Court rules Seattle did not violate free speech in rejecting anti-Israel ad

A federal appeals court decided 2-1 Wednesday that a transit agency in the Seattle metropolitan area did not violate free speech rights by refusing to accept an anti-Israel advertisement.

The U.S. 9th Circuit Court of Appeals upheld a district judge’s decision in favor of the King County Metro system, which at first accepted and then rejected an advertisement that called on the U.S. to stop funding Israel.  

 “ISRAELI WAR CRIMES,” read the ad, submitted in late 2010 by a group called the Seattle Mideast Awareness Campaign. “YOUR TAX DOLLARS AT WORK.”

News of the county’s approval provoked an uproar. Critics swamped the transit agency’s call center with angry emails. Some of the protesters threatened to vandalize or disrupt service if the ad was carried. Others said they feared that the controversy would make the buses unsafe.  The controversy attracted international attention.

Two pro-Israeli groups then decided to submit their own ads, which carried images of bloodied bus passengers and a burning bus.

“IN ANY WAR BETWEEN THE CIVILIZED MAN AND THE SAVAGE, SUPPORT THE CIVILIZED MAN,” one of the pro-Israel ads said.

Photographs of dead and injured bus passengers were left under the door of the Metro Customer Service Center. Scrawled across the pictures, there was a message: “NO TO BUS ADS FOR MUSLIM TERRORISTS.”

In revoking approval for the anti-Israel ads, the county decided that no advertising related to the Israeli-Palestinian conflict would be permitted. The anti-Israel group challenged the decision as a violation of  freedom of speech.

Judge  Paul J. Watford, writing for the 9th Circuit,  said the county officials genuinely feared that public safety was at risk.

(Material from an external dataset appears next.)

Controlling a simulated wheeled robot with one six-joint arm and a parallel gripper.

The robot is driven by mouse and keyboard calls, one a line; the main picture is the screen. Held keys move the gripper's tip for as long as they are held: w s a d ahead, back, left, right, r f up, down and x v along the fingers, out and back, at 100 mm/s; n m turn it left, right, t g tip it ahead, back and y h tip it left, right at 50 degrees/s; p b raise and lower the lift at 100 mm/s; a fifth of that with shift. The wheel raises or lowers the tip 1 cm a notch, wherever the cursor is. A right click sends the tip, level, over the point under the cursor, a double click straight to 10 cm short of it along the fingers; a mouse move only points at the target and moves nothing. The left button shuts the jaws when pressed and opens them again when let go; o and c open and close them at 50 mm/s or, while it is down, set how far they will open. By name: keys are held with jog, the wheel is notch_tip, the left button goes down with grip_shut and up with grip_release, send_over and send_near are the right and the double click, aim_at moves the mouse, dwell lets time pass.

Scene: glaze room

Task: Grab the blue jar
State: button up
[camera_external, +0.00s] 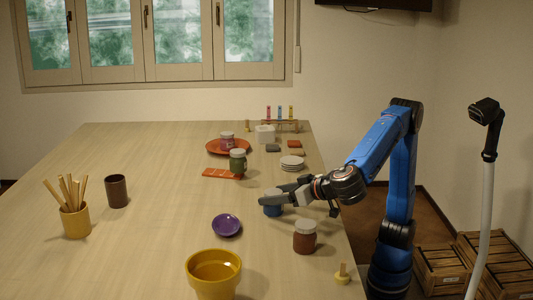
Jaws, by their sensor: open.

“Municipalities faced with the prospect of having to accept virtually all political speech if they accept any — regardless of the level of disruption caused — will simply close the forum to political speech altogether,” said Watford, an Obama appointee.

The majority concluded that no reasonable jury would find discrimination because the county rejected all ads related to the controversy.

In a dissent, Judge Morgan Christen, also an Obama appointee, said the 9th Circuit should have sent the case back to the trial court to determine whether safety concerns justified the county’s action.

“The court’s opinion suggests the government may open and shut a forum, willy-nilly, in response to public uproar — a particularly dangerous precedent in light of modern technology,” wrote Christen.

She said emails, text messages and tweets can generate impetuous responses that may be fleeting.

“Granting the government license to close a forum it previously made open in response to such outcry confers broad power on hecklers to stamp out protected speech they find objectionable,” Christen said.